FRENZY (1972)

In 1972, the master filmmaker Alfred Hitchcock was over 70 years old when he directed his penultimate feature.  Finally, in his later years, he was able to enjoy the new freedom from cinema censorship that came with the cinema renaissance of the 70’s.   He could now use the lifting of restrictions on adult content and violence to make the Hitchcock film he always wanted to make.    The serial killer movie, “Frenzy”, is the result and, with it, Hitch proved that he did not lose his touch.

The movie is set in a London being terrorized by a serial rapist-murderer nicknamed “The Necktie killer”, because he always strangled his victims with his necktie after raping them.    The movie includes two of Hitchcock’s regular themes from his classics of the 40s and 50s.   The theme of a normal looking killer lurking among us and the theme of an innocent man being accused of a terrible crime.  

In addition, he borrows from his classic serial killer film, “Psycho”, by introducing us to the killer very early in the movie through a shockingly realistic depiction of one of his murders.    Here, unlike “Psycho”, there is no shower curtain blocking our view.    It is a scene of power, shown through the perspective of first its pitiful victim, and then the killer himself.   In this scene, the rape is shown through the terrified and painful eyes of the victim, while the killer performs the act like a robot without emotions.   The murder is then shown via a close-up of the victim’s face, eyes bulging out as the camera switches focus from her eyes, the necktie used to kill her, the killer’s sweaty grimacing face, and then back to the victim’s eyes at the moment of death.  The scene is more shocking than any grisly death scene found in your typical slasher horror movie.  

The main characters are a former RAF squadron leader, Richard Blaney (Jon Finch), and his fruit-seller friend, Bob Rusk (Barry Foster).   There is also Blaney’s ex-wife Brenda (Barbara Leigh-Hunt), and Blaney’s current girlfriend Babs (Anna Massey).   Investigating the murders is the police inspector Timothy Oxford (Alec McCowen) and it is his relationship with his quirky wife that adds humor to the proceedings.   

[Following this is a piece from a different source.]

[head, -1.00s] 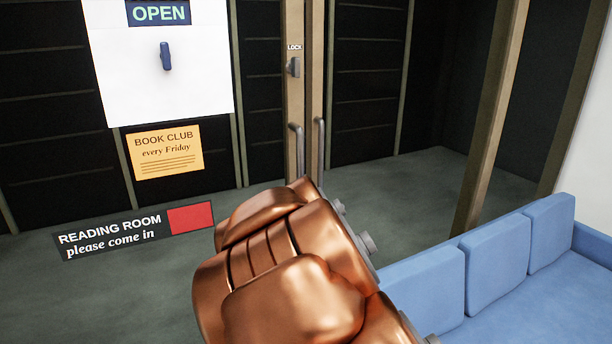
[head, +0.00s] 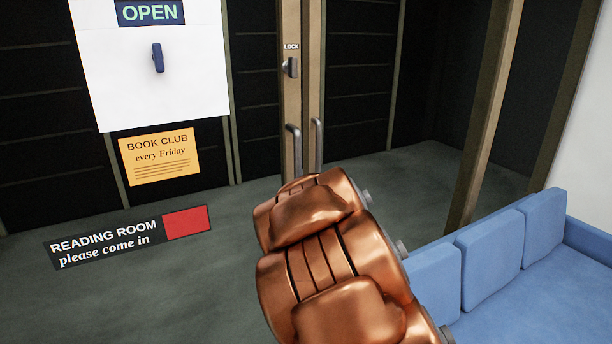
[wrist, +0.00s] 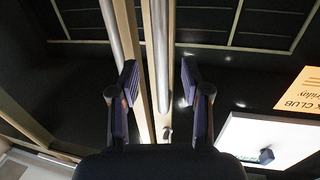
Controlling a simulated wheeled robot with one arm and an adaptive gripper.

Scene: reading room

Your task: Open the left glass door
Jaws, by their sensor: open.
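The left glass door fills the left of the head view; its wooden edge stile (head: 291,100) carries a grey bar handle (head: 294,148) and a small knob under a LOCK label (head: 291,68). The right door's handle (head: 317,143) stands just beside it. In the wrist view, which is upside down, my gripper (wrist: 159,82) is open, and the left door's handle (wrist: 158,50) shows between its two dark fingers. I cannot tell how deep the bar sits between them. The knob (wrist: 167,132) shows below. The copper arm is mine and hides the gripper in the head view. The doors look shut.
A blue sofa (head: 490,262) stands close on the right of my arm. A white panel (head: 150,85) with an OPEN sign, an orange notice (head: 160,157) and a READING ROOM sign (head: 130,237) are at left. A wooden post (head: 490,110) stands right of the doors.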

There is quite a bit of humor found within the grisly tale, as Hitch likes to add odd people every now and then into the story.   At one point, there is a doctor and a lawyer speaking about the serial killer in a pub while someone who may be the killer is standing nearby.  Their conversation tries to explain in scientific terms the mindset of a sexual deviant killer.  This and other scenes are Hitch’s way of emphasizing the morbid fascination seemingly well-respected people have with murder and sadism.  In fact, most of the secondary characters in the movie are quite comedic in their depictions.  From pub landlords, hotel porters and motorcycle cops with large mustaches, who approach grisly events with an almost stupefying morbid fascination that is quite humorous.

Hitchcock has been depicting depraved killers ever since his silent period.  It is with this film that he can truly realize his vision.  The movie makes a point of depicting grotesque realistic visions of corpses who met their fate through violence.   One victim is shown pale white, eyes bulging and with her tongue sticking out.   Another scene has the killer returning to the body of his victim to remove an incriminating object that demands that he break the dead girl’s fingers in order to retrieve it.   These scenes give the movie a horror-thriller effect and are quite effective.  

As in all of Hitchcock’s movies, and especially his better ones, “Frenzy”, is chock full of stunning visuals. From the disturbing firsthand look at a murder mentioned above, to the famous reverse shot of the camera descending the apartment building stairs from the apartment door, while the killer is murdering another victim in the flat. This scene, while not actually showing the murder, is as chilling as anything Hitchcock has ever done. Because he showed us the first murder in such graphic detail, I knew what was happening in the flat to the poor victim, while the camera slowly moved down the stairs backwards, out the building’s door, into the bustling street and ending with an establishing shot of the flat. It is the shocking previous scene of the first murder that makes this scene so scary.

Alfred Hitchcock was known as the master of suspense, which he was.  With “Frenzy”, he also proved that he was just as masterful in shock and horror as he was in suspense.    “Frenzy” is easily his most shocking film.  It is also one of his best.